La communauté de Sarcelles dans les années 40-50s

SGM : Mon mari a continué à faire de la cordonnerie à la maison jusqu’en 1960. Il montait des chaussures complètes.
S.F : Les Arméniens vivaient en communauté, c’est-à-dire qu’ils étaient rassemblés dans le même quartier, qu’ils parlaient la même langue et qu’ils ne se mélangeaient pas trop aux autres. Dans la rue Jean-Jacques Rousseau et dans la rue Beauséjour, du côté du lycée de Sarcelles, il n’y avait que des Arméniens. Entre eux, les adultes parlaient turc et, avec leurs enfants, arménien.

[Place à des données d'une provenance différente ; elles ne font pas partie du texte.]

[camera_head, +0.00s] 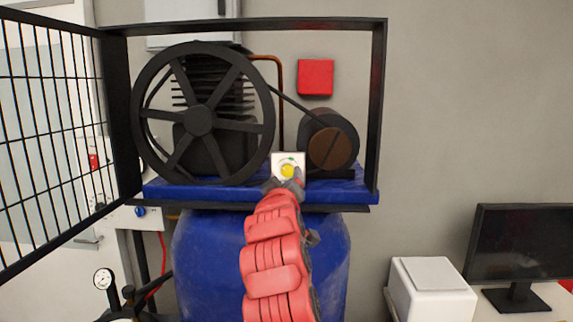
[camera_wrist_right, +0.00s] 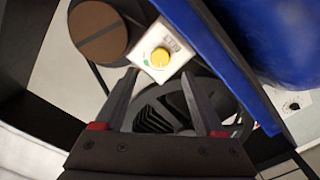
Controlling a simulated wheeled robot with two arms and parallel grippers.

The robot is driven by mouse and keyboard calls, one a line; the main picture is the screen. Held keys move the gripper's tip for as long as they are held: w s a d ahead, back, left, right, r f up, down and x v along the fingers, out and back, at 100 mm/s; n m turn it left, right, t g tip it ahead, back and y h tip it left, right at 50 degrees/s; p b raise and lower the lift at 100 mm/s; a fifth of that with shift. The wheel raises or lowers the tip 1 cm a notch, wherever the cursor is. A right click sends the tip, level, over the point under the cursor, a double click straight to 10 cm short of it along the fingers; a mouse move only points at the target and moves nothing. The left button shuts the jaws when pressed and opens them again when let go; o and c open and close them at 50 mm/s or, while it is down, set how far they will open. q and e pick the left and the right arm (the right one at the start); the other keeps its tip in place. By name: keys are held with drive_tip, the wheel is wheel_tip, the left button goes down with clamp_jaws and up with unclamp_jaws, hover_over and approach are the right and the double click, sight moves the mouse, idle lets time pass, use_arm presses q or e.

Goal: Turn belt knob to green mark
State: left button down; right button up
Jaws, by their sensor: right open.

Moi, j’ai été élevée en trois langues. Avec ses enfants et ses voisins, ma grand-mère parlait turc. Avec moi, elle parlait arménien et moi, je parlais français à l’école. Ceux qui avaient l’âge de mes parents allaient tous travailler à Paris tandis que ceux qui avaient l’âge de mes grands-parents étaient tous là, dans la rue. Mais, on ne se mélangeait pas ! On ne restait qu’entre nous ! On allait éventuellement jusqu’à la rue du Moulin à Vent, là où habite Katchikian, mais c’est tout ! En fait, il y avait deux communautés à Sarcelles. La petite là-bas et la grande, du côté du lycée. C’était ça la communauté arménienne !

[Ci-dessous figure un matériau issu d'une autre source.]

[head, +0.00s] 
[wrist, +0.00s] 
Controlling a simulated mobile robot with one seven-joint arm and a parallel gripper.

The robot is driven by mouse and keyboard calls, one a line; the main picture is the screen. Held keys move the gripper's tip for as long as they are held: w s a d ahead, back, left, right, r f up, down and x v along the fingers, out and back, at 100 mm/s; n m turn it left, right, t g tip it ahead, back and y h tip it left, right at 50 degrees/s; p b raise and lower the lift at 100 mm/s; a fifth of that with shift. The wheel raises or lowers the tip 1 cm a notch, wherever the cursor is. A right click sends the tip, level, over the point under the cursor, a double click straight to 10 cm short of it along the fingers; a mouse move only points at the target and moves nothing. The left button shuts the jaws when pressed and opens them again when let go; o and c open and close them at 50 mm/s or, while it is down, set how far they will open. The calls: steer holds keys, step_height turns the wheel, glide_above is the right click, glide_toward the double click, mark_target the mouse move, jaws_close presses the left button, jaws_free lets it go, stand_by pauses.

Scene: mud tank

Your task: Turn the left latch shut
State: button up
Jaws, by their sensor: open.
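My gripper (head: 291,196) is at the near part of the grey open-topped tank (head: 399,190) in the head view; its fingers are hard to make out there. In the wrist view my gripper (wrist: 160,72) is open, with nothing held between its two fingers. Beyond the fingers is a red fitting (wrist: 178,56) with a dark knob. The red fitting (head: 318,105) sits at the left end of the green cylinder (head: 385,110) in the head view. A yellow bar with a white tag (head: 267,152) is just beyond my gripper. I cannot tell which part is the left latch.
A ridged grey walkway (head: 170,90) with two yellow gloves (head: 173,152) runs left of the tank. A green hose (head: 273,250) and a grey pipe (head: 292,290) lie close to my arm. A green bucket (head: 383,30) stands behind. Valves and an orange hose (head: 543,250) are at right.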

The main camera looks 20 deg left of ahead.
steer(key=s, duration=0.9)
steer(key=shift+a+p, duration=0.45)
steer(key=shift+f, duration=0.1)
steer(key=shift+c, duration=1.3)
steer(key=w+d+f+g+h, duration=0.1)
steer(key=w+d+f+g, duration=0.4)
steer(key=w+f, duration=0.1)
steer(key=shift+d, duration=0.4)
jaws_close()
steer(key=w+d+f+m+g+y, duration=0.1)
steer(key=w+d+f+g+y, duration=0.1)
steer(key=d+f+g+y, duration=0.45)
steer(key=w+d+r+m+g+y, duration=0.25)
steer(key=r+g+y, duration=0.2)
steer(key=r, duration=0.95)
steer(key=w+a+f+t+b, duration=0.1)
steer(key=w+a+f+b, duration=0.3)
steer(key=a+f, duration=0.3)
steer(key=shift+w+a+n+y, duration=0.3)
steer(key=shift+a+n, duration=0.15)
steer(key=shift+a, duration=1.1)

Quand mon père était jeune, il y avait une équipe de foot arménienne, comme il y a aujourd’hui une équipe assyro chaldéenne. Mais, ces derniers sont plus nombreux ! Il faut aussi relativiser par rapport à ce qu’était Sarcelles à l’époque ! Moi, je suis née en 1948 et je ne sais pas combien la ville comptait d’habitants en 1940 mais il n’y avait que le Village ! Le Grand Ensemble n’existait pas ! Par contre, j’ai vu arriver par autocars les enfants des premiers habitants du Grand Ensemble qui sont venus à l’école chez nous pendant quelques mois. Lorsque les premiers bâtiments ont été construits en 56, il n’y avait pas d’école là-bas ! Donc tous les jours, un car les emmenait le matin et les ramenait le soir.

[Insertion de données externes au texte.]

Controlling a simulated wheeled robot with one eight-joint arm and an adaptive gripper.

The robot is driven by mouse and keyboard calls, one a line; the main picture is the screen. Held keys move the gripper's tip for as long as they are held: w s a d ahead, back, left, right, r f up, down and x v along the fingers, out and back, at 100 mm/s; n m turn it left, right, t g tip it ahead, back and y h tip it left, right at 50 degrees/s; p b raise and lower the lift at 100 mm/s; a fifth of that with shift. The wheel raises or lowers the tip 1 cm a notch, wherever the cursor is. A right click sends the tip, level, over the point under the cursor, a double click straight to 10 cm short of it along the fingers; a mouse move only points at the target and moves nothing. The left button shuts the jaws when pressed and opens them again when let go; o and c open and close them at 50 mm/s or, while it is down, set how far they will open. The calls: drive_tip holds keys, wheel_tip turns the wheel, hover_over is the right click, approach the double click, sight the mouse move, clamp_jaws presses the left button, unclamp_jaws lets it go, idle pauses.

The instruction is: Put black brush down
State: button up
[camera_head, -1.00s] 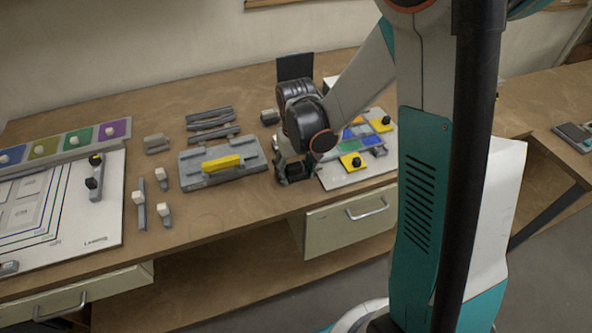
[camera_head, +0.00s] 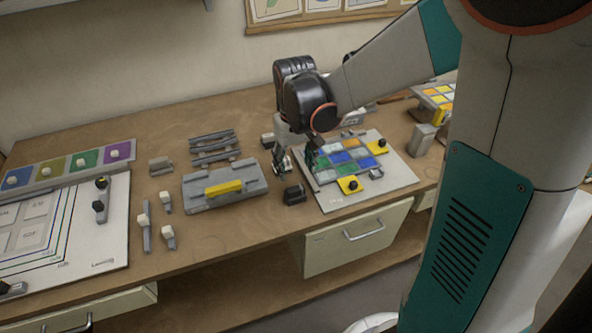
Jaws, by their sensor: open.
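My gripper (camera_head: 296,162) is open above the table, at the left edge of the coloured-tile board (camera_head: 395,187). No object shows between its fingers. A small black block-like piece (camera_head: 293,194) stands on the wood below and in front of the gripper, apart from it; it may be the black brush, but it is too small to be sure. Another slim grey tool with a black knob (camera_head: 100,205) lies on the white panel (camera_head: 118,235) at the left.
A grey tray with a yellow handle (camera_head: 225,187) stands left of my gripper. Grey bars (camera_head: 213,148) lie behind it, and several white-knobbed tools (camera_head: 145,228) lie to its left. A grey block (camera_head: 422,140) stands right of the tile board. Bare wood shows along the front.

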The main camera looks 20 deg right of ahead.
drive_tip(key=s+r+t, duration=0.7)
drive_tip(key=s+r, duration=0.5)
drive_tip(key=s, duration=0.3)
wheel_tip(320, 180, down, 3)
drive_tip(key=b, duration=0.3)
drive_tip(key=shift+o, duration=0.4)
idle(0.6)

Á ce moment-là, le village c’était quoi ? Ce n’était rien ! Mais proportionnellement à la taille de Sarcelles, les Arméniens représentaient une grosse communauté. Aujourd’hui, les Assyro Chaldéens sont beaucoup plus nombreux que nous à l’époque, mais par rapport à la population globale de la ville, cela revient peut-être au même. Je pense qu’en tout, les Arméniens devaient représenter une cinquantaine de familles, ce qui était considérable par rapport à la population de Sarcelles, mais au fond, ce n’était pas grand-chose.

Ces deux rues arméniennes ont été loties par quelqu’un qui avait acheté la terre et l’avait réparti les lots suivant le nombre de garçons qu’il y avait dans la famille, c’est-à-dire cinq mètres de façade par tête, tradition orientale. Alors, ma pauvre mère et sa copine qui n’avaient qu’un garçon n’ont eu droit chacune qu’à cinq mètres de façade. Les deux familles ont donc fait construire une maison et en ont occupé chacune la moitié. C’est une maison traditionnelle mais elle est coupée en deux. Cinq mètres de façade, ce n’est pas beaucoup ! Par contre, les voisins d’à côté, qui avaient trois garçons, bénéficiaient de quinze mètres. On peut encore voir ça aujourd’hui ! Il suffit de se promener dans la rue Jean-Jacques Rousseau et de regarder. C’est par multiples de cinq mètres. Vous saurez que telle famille avait quatre garçons, que telle autre en avait trois et ainsi de suite…

S.F : Á l’époque, il y avait des petits ateliers partout.
SPF : *** D’ailleurs, on a encore le nôtre au fond du jardin !
SGM : Je n’y travaille plus ! Je suis à la retraite !!!
S.F : Mais, on continue à y bricoler, pour nous.
SPF : *** Tout est encore là, comme à l’origine : les anciennes machines, etc.
S.F : Maman ne veut pas s’en séparer ! Chaque fois que je vais la voir, elles sont toujours là.
SGM : Je m’en sers encore de temps en temps !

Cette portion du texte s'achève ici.